Thankfully for both Adobe and Apple, feedback on the Photoshop CS3 beta released last month was uniformly positive, according to PiperJaffray's data. An astounding 88 percent of respondents said they were pleased at some level with the overall quality of the beta, with 71 percent of the entire group saying it was "very satisfied." Surprisingly, not a single negative comment was received in the feedback.

Most of the testers studied by the financial group praised the sheer speed of the Photoshop build, even on PowerPC Macs that many thought would gain little from the transition to a Universal Binary. They also saw Adobe's new features, such as Smart Filters and automatic layer alignment, as genuinely useful.

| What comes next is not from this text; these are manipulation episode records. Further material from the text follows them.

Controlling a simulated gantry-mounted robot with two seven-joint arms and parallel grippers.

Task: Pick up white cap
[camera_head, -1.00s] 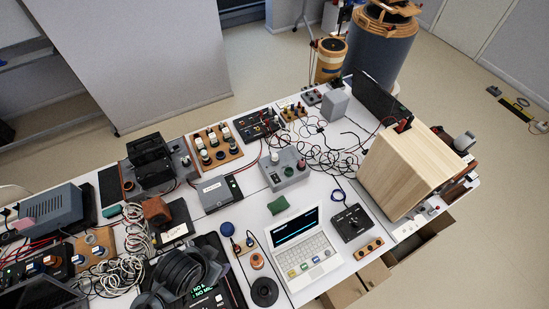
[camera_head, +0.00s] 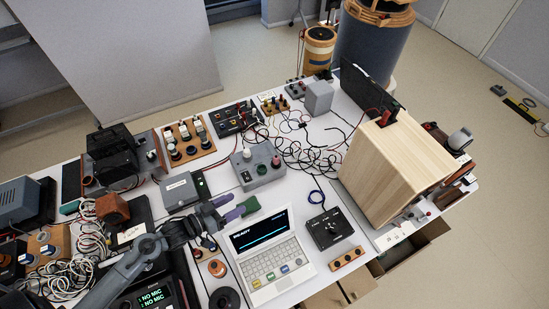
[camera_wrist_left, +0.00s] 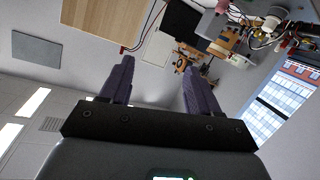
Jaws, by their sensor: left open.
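I cannot identify a white cap for certain. The closest match is a small pale knob-like piece (camera_head: 247,153) standing upright on a grey box (camera_head: 260,172) near the middle of the table. My left gripper (camera_head: 232,208) has purple fingers and reaches in from the lower left, over the area left of the white laptop. Its fingertips are in front of the grey box and appear beside a green pad (camera_head: 250,206); I cannot tell if they touch it. In the left wrist view the gripper (camera_wrist_left: 160,64) is open with nothing between its fingers. My right gripper is not in view.
A white laptop (camera_head: 268,262) stands right of my left gripper. A black box with a dial (camera_head: 328,228) and a large wooden box (camera_head: 385,175) are farther right. Tangled cables (camera_head: 300,150) lie behind. Headphones and instruments crowd the left side.

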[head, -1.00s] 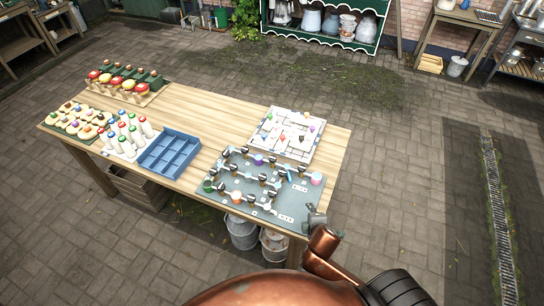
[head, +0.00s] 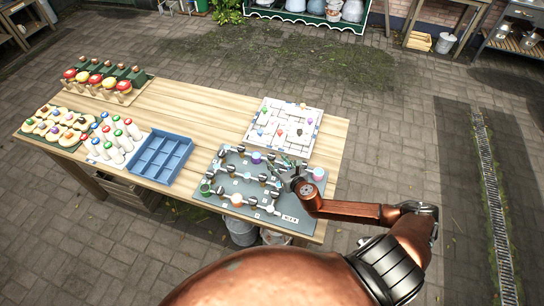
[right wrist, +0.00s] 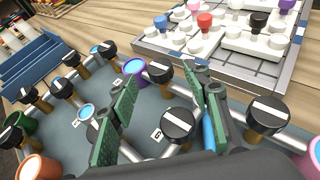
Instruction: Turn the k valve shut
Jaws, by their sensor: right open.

To Munster and Olson, the early software seeds may bear real fruit for pro Mac sales when mixed with the rest of the CS3 release, which will be the first to see Fireworks and other ex-Macromedia applications interface directly with Adobe's software.

"Our belief is that the true value in CS3 is the collaborative workflow between the Adobe and Macromedia products," they said. "The real user excitement will not be apparent until Adobe releases the integrated suite."